For Pastor Chris Castaldo — a former Roman Catholic — constructive engagement and sympathetic discourse across Reformation lines has been a longtime endeavor.
Castaldo, who hails from New Covenant Church in Naperville, Illinois, opened his Feb. 21 lecture at College Baptist Church by inquiring how many in the audience came from a Roman Catholic background. After a handful of the 40 or so attendees raised their hands, Castaldo asked how many attendees allow for the possibility that Catholics can be genuinely Christian, and how many recognize the institution of the Catholic Church as genuinely Christian.
Castaldo said in the past he has has received conflicting responses among Protestant audiences to these last two questions. He himself maintains that while some Catholics are genuine Christians and others are not — as is also the case, he said, among Protestants — the Catholic Church as an institution does indeed belong to the Christian tradition and possesses the resources to speak biblically, even if he may disagree with some of its doctrines.
Castaldo emphasized the importance of handling discussions between Protestants and Catholics with “grace and truth.” According to Castaldo, Protestants need to find a balance between maintaining firmness in their beliefs and expressing those beliefs in a gracious way.
“Protestants are either foaming-at-the-mouth pitbulls who go for the jugular with their dear Catholic friends with whom they disagree, or, on the other extreme, they can be so open-minded that their doctrinal brains fall out of their heads,” he said.
Castaldo explained that the chief distinction between the Roman Catholic faith and that of evangelical Protestants is the issue of authority: while Catholics see faith primarily through an institutional lens, Protestants see it through a Bible-centered lens.
Catholics and Protestants, for example, see the reality of denominational differences in different lights, Castaldo said. While Catholics criticize Protestants for what they see as a problematic lack of unity among their churches, Protestants do not view denominational dispersion as a concern, since they do not depend on institutional authority in the same way that Catholics do.
Castaldo emphasized that in every discussion, Protestants should aim to help the other person “take a tangible step closer to Jesus” and try to find where they share commonality in their Christian identity.

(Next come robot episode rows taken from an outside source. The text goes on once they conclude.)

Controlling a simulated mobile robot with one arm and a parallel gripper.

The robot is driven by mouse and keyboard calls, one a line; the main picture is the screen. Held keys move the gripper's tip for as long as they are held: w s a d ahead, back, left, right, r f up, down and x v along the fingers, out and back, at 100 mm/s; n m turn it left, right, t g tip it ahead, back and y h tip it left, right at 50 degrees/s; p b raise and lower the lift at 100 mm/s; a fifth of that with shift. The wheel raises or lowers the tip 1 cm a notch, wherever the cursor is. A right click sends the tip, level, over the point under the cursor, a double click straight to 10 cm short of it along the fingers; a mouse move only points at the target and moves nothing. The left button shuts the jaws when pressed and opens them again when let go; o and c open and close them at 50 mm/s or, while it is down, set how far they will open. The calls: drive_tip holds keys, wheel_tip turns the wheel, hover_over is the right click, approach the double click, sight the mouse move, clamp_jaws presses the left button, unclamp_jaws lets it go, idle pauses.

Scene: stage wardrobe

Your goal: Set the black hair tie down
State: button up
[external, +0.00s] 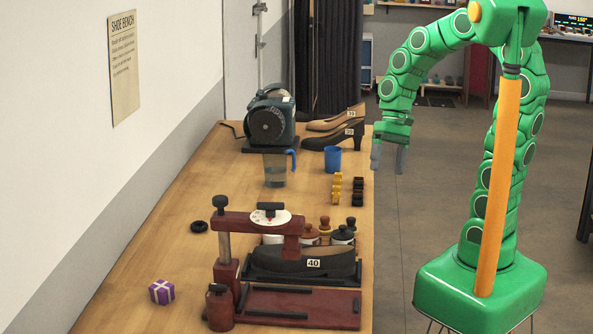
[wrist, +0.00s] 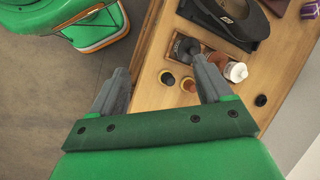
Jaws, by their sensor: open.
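A small black ring (external: 199,226), which looks like the hair tie, lies flat on the left part of the wooden bench (external: 165,245), near the wall. It is apart from the other things there.
A dark red shoe press (external: 290,305) holding a black shoe stands in front, with jars and brushes behind it. A purple gift box (external: 162,292) lies left of it. A blue cup (external: 332,159), jug (external: 275,170), machine (external: 269,122) and shoes (external: 335,135) stand further back. The bench's left middle is mostly clear.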

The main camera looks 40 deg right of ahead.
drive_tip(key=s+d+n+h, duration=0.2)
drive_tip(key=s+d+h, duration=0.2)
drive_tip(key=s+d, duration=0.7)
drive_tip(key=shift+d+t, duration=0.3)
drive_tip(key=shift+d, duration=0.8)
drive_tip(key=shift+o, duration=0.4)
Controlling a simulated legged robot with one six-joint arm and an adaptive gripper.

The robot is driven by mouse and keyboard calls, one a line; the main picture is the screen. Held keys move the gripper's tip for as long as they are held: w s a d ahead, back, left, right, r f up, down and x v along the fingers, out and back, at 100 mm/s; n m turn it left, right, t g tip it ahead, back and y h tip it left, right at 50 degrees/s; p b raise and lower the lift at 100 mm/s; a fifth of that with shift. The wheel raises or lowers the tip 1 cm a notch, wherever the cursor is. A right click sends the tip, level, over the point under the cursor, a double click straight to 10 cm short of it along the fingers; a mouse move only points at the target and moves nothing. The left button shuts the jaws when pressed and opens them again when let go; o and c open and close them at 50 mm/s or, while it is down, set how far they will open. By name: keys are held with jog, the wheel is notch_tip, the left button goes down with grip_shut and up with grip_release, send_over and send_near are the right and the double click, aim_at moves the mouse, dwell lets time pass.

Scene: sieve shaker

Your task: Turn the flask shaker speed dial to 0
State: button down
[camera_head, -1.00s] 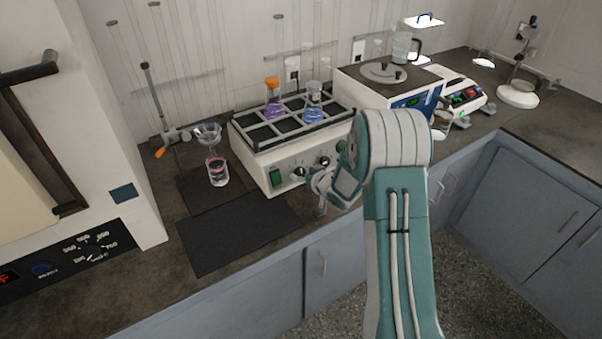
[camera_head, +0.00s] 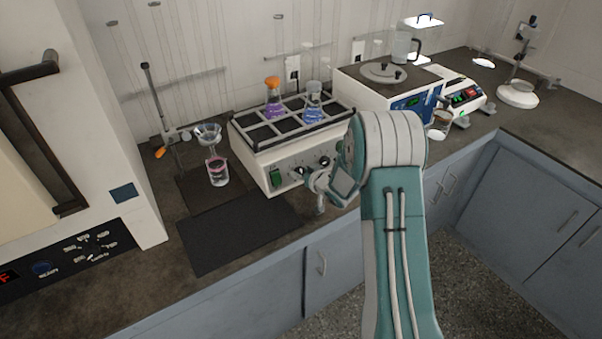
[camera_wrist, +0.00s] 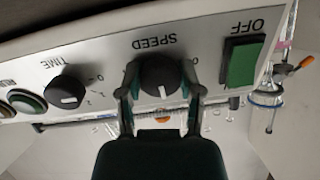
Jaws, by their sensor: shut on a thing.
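The flask shaker (camera_head: 285,160) is a white box with a rack on top that holds an orange-stoppered flask of purple liquid (camera_head: 274,103) and a flask of blue liquid (camera_head: 313,108). In the wrist view its panel shows upside down. The black speed dial (camera_wrist: 157,76) under the word SPEED sits between the two fingers of my gripper (camera_wrist: 159,84), which is shut on it. The dial's white mark points down in that picture. The scale around the dial is mostly hidden by the fingers. In the head view my gripper (camera_head: 309,180) is at the shaker's front.
A green OFF switch (camera_wrist: 243,63) and a black TIME dial (camera_wrist: 66,88) flank the speed dial. A dark mat (camera_head: 240,232) lies before the shaker. A glass with pink liquid (camera_head: 217,172) stands to its left. A hotplate-like device (camera_head: 385,85) stands to its right.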

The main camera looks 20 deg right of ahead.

“Your approach to this person is to be a good friend, to love them, to put relational currency in the bank, so that when that person goes through suffering — and we all do — then they will turn to you and give you the privilege of walking beside them and sharing the good news,” he said.
Ben Cuthbert, pastor of College Baptist Church, said Castaldo’s lecture has been a year in the making. The church’s leaders, he said, wanted to learn how to “engage Catholics and Protestants in the Hillsdale community in charitable discussion while maintaining conviction.”
Cuthbert said in his 18 months at Hillsdale, he has seen a prevalence of conversions between traditions — “more than I’ve ever seen” — and felt it was a topic the church should address.
Sophomore Caroline Hennekes, who grew up Roman Catholic but is now Protestant, said Castaldo’s lecture was helpful, as she often engages in similar discussions about faith traditions with her Catholic family members.
“He had a good quote about how our conversations need to come from grace and truth and how you can’t have only one or the other. They work simultaneously, and I think that fuels conversation,” she said. “I have almost a right to defend the truth and defend the word, but I do that in a language sprinkled with grace because that’s how God gives truth to us as well.”
College Chaplain Adam Rick, who also serves as rector at Holy Trinity Parish, noted that Hillsdale’s campus is “uniquely ecumenical.”
“There can be friction in areas where we disagree, but genuine friendships formed across the ecclesial divide also deepen the spirituality of all concerned by exposing them to the strengths of traditions other than their own,” he said in an email. “This can only deepen both our appreciation for the whole of Christ’s body on earth and also our prayers for the unity of the same.”
Senior and Catholic Sammy Roberts attended a similar discussion between Castaldo and Professor of History Matthew Gaetano earlier in the day. Roberts said while discussing historical figures in the justification controversy can be helpful, it also has its drawbacks.
“I walked away from the talk with a better academic understanding, but the historical approach didn’t really do anything to further dialogue between the living communities of the present,” Roberts said in an email. “That kind of discourse will be harder and more difficult than an intellectual correspondence, but its fruits may be more beneficial in the long run.”
Rick also noted that some attendees found the discussion to be “unhelpfully subtle.” However, he says it’s important to pay attention to the details.
“For my part, I have grown deeply in my understanding of the Roman and Reformation traditions by learning of these doctrinal nuances,” he said. “It’s helped me make sense of a lot of the surface differences we might be tempted to dismiss as unimportant.”